== PROBLEM DESCRIPTION ==
Copy all of the material word for word, except for the pictures.

(Recorded robot episodes)

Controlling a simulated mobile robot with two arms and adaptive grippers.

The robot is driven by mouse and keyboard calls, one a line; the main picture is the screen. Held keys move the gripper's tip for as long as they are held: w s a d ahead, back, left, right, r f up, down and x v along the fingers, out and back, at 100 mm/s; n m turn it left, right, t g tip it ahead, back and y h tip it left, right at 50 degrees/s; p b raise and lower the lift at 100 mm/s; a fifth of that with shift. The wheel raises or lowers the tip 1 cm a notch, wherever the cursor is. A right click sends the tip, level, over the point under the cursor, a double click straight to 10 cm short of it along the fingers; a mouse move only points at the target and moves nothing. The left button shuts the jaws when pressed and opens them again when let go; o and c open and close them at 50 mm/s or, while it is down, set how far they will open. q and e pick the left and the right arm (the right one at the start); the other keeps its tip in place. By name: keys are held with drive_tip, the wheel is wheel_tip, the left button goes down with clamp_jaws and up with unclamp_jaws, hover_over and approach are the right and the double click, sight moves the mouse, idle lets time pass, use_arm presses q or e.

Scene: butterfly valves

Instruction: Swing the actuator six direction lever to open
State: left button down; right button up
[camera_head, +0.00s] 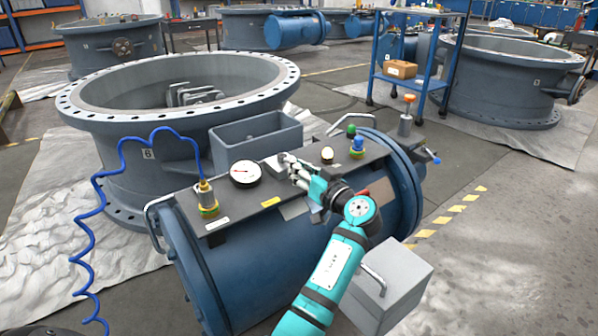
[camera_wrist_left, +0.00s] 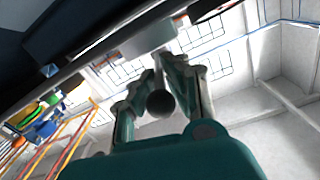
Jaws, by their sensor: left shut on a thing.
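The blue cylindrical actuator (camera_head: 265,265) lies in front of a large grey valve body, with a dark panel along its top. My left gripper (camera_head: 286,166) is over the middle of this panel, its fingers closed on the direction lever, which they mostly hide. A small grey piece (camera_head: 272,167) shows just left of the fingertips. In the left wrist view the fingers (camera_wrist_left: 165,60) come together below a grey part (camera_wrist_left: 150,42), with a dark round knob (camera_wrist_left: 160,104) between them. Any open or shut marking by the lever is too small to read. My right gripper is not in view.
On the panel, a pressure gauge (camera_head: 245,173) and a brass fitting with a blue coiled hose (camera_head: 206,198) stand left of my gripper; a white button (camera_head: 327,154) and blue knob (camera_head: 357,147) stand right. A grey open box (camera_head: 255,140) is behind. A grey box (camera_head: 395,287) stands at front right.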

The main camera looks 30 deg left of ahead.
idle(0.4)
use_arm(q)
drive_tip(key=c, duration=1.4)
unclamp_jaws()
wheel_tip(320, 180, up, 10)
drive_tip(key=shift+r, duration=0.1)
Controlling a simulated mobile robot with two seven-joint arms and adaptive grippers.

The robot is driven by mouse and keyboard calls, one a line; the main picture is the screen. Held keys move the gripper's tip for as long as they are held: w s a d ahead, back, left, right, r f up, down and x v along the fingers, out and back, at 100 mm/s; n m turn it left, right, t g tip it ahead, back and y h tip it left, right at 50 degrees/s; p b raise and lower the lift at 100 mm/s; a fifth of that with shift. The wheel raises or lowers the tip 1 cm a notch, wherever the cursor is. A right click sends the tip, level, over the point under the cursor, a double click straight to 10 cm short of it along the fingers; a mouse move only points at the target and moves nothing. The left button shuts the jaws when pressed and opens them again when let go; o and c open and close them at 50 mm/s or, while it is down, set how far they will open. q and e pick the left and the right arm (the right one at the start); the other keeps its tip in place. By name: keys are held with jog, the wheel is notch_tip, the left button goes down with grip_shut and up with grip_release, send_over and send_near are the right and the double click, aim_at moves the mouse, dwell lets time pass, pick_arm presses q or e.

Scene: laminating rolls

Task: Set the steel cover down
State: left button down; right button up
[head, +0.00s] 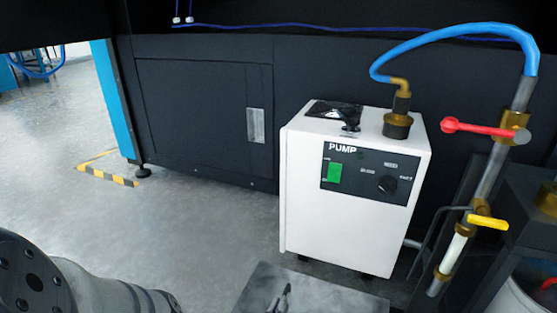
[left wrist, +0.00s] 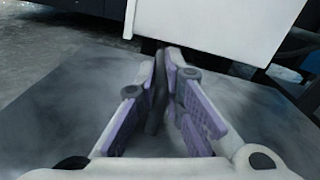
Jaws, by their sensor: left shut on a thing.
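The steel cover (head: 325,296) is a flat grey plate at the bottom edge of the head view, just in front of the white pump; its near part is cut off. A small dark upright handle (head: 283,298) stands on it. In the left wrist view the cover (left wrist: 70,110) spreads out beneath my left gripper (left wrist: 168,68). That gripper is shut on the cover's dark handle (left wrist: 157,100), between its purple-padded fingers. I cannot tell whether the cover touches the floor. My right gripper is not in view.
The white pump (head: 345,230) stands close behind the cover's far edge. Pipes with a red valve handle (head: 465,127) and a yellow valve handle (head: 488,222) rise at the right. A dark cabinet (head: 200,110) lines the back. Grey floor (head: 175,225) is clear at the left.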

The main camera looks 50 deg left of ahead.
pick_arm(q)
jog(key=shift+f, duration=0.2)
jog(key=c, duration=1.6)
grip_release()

== WRITTEN REPLY ==
Controlling a simulated mobile robot with two arms and adaptive grippers.

The robot is driven by mouse and keyboard calls, one a line; the main picture is the screen. Held keys move the gripper's tip for as long as they are held: w s a d ahead, back, left, right, r f up, down and x v along the fingers, out and back, at 100 mm/s; n m turn it left, right, t g tip it ahead, back and y h tip it left, right at 50 degrees/s; p b raise and lower the lift at 100 mm/s; a fifth of that with shift. The wheel raises or lowers the tip 1 cm a notch, wherever the cursor is. A right click sends the tip, level, over the point under the cursor, a double click straight to 10 cm short of it along the fingers; a mouse move only points at the target and moves nothing. The left button shuts the jaws when pressed and opens them again when let go; o and c open and close them at 50 mm/s or, while it is down, set how far they will open. q and e pick the left and the right arm (the right one at the start); the other keeps its tip in place. By name: keys are held with drive_tip, the wheel is wheel_tip, the left button goes down with clamp_jaws and up with unclamp_jaws, hover_over and approach are the right and the double click, sight moves the mouse, idle lets time pass, use_arm presses q or e.

Scene: butterfly valves

Instruction: Swing the actuator six direction lever to open
State: left button down; right button up
[camera_head, +0.00s] 
[camera_wrist_left, +0.00s] 
Jaws, by their sensor: left shut on a thing.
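The blue cylindrical actuator (camera_head: 265,265) lies in front of a large grey valve body, with a dark panel along its top. My left gripper (camera_head: 286,166) is over the middle of this panel, its fingers closed on the direction lever, which they mostly hide. A small grey piece (camera_head: 272,167) shows just left of the fingertips. In the left wrist view the fingers (camera_wrist_left: 165,60) come together below a grey part (camera_wrist_left: 150,42), with a dark round knob (camera_wrist_left: 160,104) between them. Any open or shut marking by the lever is too small to read. My right gripper is not in view.
On the panel, a pressure gauge (camera_head: 245,173) and a brass fitting with a blue coiled hose (camera_head: 206,198) stand left of my gripper; a white button (camera_head: 327,154) and blue knob (camera_head: 357,147) stand right. A grey open box (camera_head: 255,140) is behind. A grey box (camera_head: 395,287) stands at front right.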

The main camera looks 30 deg left of ahead.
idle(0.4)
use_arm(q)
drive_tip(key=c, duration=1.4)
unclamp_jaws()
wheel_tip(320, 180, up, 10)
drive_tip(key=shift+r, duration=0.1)
Controlling a simulated mobile robot with two seven-joint arms and adaptive grippers.

The robot is driven by mouse and keyboard calls, one a line; the main picture is the screen. Held keys move the gripper's tip for as long as they are held: w s a d ahead, back, left, right, r f up, down and x v along the fingers, out and back, at 100 mm/s; n m turn it left, right, t g tip it ahead, back and y h tip it left, right at 50 degrees/s; p b raise and lower the lift at 100 mm/s; a fifth of that with shift. The wheel raises or lowers the tip 1 cm a notch, wherever the cursor is. A right click sends the tip, level, over the point under the cursor, a double click straight to 10 cm short of it along the fingers; a mouse move only points at the target and moves nothing. The left button shuts the jaws when pressed and opens them again when let go; o and c open and close them at 50 mm/s or, while it is down, set how far they will open. q and e pick the left and the right arm (the right one at the start); the other keeps its tip in place. By name: keys are held with jog, the wheel is notch_tip, the left button goes down with grip_shut and up with grip_release, send_over and send_near are the right and the double click, aim_at moves the mouse, dwell lets time pass, pick_arm presses q or e.

Scene: laminating rolls

Task: Set the steel cover down
State: left button down; right button up
[head, +0.00s] 
[left wrist, +0.00s] 
Jaws, by their sensor: left shut on a thing.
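The steel cover (head: 325,296) is a flat grey plate at the bottom edge of the head view, just in front of the white pump; its near part is cut off. A small dark upright handle (head: 283,298) stands on it. In the left wrist view the cover (left wrist: 70,110) spreads out beneath my left gripper (left wrist: 168,68). That gripper is shut on the cover's dark handle (left wrist: 157,100), between its purple-padded fingers. I cannot tell whether the cover touches the floor. My right gripper is not in view.
The white pump (head: 345,230) stands close behind the cover's far edge. Pipes with a red valve handle (head: 465,127) and a yellow valve handle (head: 488,222) rise at the right. A dark cabinet (head: 200,110) lines the back. Grey floor (head: 175,225) is clear at the left.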

The main camera looks 50 deg left of ahead.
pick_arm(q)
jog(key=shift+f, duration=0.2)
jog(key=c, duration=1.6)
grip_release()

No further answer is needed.